KeyboardThe 9th Circuit Court of Appeals ruled Friday that bloggers receive the same First Amendment protection as traditional members of the press when facing defamation charges. Writing the majority opinion, Judge Andrew Hurwitz held that, “[t]he protections of the First Amendment do not turn on whether the defendant was a trained journalist, formally affiliated with traditional news entities . . . [because] in defamation cases, the public-figure status of a plaintiff and the public importance of the statement at issue — not the identity of the speaker — provide the First Amendment touchstones.”

The plaintiffs, Obsidian Finance Group and its co-founder Kevin Padrick, sued blogger Crystal Cox for defamation after Cox wrote about the plaintiffs’ allegedly fraudulent conduct on her blog. Cox’s blog states that she is dedicated to, “Exposing Obsidian Finance Group and Kevin D. Padrick for Abuse of his Power as Trustee in the Summit Accomodators.” The defamation claim cites a number of Cox’s blog posts regarding the plaintiffs’ alleged bankruptcy code violations.
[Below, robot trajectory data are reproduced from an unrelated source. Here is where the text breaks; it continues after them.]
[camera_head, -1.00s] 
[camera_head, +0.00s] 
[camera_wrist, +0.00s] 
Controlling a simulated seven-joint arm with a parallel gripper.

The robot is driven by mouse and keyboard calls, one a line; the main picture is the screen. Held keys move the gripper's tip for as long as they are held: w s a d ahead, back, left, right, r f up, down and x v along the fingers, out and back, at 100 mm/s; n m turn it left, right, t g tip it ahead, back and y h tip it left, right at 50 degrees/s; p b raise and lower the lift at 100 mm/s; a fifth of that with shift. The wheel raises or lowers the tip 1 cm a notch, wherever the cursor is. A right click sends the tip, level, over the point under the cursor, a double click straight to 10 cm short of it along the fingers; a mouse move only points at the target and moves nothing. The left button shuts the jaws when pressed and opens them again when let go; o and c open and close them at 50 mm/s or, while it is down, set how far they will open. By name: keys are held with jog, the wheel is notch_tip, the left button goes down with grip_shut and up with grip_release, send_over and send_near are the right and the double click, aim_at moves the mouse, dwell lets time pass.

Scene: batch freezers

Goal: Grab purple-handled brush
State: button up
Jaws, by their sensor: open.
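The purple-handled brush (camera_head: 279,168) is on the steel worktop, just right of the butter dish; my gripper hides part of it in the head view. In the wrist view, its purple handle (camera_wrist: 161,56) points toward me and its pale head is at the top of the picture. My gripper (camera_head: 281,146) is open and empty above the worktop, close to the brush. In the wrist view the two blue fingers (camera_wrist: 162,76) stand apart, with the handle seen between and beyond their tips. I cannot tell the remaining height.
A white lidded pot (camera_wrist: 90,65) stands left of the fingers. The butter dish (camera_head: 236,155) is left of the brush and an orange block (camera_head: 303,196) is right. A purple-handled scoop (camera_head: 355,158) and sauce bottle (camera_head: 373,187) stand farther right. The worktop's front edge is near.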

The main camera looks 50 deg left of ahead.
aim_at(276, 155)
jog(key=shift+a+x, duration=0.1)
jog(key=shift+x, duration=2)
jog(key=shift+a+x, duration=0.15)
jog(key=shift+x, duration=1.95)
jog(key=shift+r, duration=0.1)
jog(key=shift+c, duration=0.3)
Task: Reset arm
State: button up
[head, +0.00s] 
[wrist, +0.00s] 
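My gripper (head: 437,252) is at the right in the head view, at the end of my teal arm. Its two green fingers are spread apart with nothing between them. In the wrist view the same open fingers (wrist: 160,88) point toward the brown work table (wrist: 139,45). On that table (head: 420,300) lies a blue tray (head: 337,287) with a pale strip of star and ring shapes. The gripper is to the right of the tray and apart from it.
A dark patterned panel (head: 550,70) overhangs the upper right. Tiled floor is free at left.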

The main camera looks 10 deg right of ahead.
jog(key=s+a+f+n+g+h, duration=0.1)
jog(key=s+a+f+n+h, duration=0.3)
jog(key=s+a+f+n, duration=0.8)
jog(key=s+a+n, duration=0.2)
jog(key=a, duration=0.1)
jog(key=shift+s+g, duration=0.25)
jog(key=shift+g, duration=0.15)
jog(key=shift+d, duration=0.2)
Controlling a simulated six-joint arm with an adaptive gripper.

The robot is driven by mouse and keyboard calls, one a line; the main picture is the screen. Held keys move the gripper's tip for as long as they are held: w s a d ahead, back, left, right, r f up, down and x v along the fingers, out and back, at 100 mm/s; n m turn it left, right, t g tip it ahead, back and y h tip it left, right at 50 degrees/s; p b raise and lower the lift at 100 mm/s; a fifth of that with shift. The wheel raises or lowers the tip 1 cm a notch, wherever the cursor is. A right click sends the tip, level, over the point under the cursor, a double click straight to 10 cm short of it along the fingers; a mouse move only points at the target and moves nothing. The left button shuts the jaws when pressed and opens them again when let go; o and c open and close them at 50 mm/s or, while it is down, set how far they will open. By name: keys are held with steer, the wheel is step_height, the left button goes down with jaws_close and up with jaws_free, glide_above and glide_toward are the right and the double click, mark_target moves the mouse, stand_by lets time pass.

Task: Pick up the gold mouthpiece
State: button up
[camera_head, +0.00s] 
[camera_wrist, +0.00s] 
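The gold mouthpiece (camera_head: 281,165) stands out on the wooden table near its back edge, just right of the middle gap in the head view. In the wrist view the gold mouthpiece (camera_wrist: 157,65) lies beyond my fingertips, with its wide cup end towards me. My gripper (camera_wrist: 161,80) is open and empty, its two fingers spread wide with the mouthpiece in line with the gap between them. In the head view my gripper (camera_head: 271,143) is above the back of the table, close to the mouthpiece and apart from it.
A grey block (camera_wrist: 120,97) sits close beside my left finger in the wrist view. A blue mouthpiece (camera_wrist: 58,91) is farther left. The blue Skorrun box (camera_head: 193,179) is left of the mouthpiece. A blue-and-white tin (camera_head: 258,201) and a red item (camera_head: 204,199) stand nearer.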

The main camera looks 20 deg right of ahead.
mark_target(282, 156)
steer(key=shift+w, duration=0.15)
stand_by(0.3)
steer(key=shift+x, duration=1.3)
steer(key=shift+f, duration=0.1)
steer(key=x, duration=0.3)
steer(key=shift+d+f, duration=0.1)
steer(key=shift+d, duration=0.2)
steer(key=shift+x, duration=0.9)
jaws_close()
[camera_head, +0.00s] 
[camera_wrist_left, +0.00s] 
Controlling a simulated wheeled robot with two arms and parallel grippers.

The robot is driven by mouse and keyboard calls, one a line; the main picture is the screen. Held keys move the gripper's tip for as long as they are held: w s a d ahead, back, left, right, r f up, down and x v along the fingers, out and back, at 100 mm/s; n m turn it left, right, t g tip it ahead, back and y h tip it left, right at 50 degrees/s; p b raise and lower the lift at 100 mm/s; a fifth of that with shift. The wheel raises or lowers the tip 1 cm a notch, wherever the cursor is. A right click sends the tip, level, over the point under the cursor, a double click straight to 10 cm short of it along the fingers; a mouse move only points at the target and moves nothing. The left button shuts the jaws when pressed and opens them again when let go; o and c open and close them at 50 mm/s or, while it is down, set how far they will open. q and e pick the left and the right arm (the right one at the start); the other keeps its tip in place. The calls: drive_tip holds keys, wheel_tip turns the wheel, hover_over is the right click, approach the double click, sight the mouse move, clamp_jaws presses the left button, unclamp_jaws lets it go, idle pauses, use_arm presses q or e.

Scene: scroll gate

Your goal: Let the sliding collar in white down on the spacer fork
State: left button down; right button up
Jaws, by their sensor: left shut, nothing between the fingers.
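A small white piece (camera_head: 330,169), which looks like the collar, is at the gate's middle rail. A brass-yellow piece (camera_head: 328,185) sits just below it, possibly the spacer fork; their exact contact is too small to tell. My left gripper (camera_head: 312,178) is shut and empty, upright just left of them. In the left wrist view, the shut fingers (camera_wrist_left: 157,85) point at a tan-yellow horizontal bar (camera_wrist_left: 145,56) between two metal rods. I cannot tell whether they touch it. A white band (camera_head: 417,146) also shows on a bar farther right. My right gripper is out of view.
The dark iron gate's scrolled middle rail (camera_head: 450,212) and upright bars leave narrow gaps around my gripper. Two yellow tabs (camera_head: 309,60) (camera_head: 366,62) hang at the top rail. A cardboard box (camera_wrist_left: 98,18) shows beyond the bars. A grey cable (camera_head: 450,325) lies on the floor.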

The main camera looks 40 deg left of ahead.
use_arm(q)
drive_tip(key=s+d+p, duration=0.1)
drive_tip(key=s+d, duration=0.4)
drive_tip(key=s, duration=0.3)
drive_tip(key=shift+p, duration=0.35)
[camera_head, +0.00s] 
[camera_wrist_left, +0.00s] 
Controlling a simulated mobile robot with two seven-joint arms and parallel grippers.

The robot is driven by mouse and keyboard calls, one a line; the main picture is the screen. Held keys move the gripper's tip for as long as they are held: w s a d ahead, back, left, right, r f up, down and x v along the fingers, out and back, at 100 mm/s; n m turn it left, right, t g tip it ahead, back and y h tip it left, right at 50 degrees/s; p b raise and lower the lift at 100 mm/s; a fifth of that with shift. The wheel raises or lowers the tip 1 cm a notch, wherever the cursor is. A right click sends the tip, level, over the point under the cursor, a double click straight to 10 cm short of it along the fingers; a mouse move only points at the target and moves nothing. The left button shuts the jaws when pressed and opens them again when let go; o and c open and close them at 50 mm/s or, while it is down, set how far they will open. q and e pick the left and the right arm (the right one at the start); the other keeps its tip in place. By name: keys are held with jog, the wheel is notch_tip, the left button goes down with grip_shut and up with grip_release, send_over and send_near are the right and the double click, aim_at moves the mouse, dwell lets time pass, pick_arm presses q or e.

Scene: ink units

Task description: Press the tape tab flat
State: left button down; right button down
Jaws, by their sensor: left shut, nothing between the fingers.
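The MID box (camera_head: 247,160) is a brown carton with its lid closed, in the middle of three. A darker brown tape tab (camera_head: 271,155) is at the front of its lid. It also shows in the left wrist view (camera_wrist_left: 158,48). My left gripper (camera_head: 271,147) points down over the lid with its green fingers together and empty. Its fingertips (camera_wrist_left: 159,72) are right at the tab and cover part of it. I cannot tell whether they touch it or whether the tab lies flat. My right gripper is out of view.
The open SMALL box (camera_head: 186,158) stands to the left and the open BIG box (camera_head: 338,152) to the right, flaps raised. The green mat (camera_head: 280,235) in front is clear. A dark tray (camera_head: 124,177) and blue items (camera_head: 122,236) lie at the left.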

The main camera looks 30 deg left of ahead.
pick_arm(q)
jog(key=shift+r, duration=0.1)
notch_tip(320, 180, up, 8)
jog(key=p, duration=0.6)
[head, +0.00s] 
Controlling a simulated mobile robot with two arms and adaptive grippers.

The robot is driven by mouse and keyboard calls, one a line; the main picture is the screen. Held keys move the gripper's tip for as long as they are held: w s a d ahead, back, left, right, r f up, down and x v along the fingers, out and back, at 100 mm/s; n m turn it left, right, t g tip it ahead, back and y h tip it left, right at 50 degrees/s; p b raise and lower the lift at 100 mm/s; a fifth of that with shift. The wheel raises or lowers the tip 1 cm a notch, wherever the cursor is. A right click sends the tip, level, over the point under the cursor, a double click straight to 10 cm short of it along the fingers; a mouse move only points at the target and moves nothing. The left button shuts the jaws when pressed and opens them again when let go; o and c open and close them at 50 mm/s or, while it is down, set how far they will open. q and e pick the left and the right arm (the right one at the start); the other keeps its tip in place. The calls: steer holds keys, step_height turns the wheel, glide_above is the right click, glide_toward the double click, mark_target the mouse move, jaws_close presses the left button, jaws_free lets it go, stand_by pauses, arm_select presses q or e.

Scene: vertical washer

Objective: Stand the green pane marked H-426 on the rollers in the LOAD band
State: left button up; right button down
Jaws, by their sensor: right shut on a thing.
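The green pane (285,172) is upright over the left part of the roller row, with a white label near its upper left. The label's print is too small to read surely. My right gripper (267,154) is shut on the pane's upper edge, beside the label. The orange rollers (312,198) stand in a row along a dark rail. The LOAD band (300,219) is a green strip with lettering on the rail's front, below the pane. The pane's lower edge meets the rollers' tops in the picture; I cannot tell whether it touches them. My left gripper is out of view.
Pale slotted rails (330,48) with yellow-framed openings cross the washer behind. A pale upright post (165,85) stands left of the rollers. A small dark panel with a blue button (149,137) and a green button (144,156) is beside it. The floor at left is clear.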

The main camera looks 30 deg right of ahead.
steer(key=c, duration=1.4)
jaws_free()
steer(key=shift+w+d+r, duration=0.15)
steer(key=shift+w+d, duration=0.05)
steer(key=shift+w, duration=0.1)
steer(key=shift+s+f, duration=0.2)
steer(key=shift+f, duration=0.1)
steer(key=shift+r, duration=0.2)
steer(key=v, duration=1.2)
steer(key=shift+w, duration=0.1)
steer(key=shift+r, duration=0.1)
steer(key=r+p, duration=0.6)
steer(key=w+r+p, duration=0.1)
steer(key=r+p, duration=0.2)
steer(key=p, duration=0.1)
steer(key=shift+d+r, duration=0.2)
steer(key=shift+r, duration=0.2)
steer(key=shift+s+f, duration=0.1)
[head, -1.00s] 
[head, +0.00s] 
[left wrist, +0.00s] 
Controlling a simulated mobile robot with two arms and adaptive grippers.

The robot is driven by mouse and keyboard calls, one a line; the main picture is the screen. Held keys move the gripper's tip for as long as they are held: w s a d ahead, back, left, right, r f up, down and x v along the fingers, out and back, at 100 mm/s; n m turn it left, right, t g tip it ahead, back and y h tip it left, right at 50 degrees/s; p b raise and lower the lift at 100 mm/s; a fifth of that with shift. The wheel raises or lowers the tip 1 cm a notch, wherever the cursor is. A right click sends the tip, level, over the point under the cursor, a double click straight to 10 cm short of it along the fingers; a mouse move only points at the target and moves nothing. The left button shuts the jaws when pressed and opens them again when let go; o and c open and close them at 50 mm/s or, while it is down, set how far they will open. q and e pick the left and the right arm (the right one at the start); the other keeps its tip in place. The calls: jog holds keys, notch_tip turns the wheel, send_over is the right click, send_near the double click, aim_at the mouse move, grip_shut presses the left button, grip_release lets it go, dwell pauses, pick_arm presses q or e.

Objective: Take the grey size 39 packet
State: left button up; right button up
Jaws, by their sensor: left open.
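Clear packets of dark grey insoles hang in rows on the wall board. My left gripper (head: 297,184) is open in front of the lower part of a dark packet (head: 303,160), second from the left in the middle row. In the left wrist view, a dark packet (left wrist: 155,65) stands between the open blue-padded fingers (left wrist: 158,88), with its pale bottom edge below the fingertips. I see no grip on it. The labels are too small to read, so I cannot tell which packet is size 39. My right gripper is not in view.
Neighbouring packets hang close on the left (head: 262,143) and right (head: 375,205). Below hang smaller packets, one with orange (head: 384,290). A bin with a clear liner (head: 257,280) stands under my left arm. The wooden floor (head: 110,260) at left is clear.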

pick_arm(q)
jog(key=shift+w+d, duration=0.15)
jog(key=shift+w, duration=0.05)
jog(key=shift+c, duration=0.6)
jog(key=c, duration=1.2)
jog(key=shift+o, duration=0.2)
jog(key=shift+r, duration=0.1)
Cox’s blog claims the plaintiffs were involved with corruption, deceit on the government, and money laundering, among other claims.

The court, citing Gertz v. Welch, held that the plaintiffs had the burden of proving negligence for their defamation claim despite the fact that Cox is not an institutional media defendant. Judge Hurwitz distinguished between matters of private and public concern, holding that Cox’s allegations are a matter of public concern as the post concerned alleged fraud upon Obsidian’s investors and the blog post was published to “the public at large.”

The case was on appeal from a December 2013 judgment ruling for the plaintiff in which Cox was ordered to pay $2.5 million for damages sustained by the plaintiff.

Samantha Scheller is a 2L at the UNC School of Law.

(Photo courtesy of Flickr user orangeacid, licensed under a CC BY-SA 2.0 license.)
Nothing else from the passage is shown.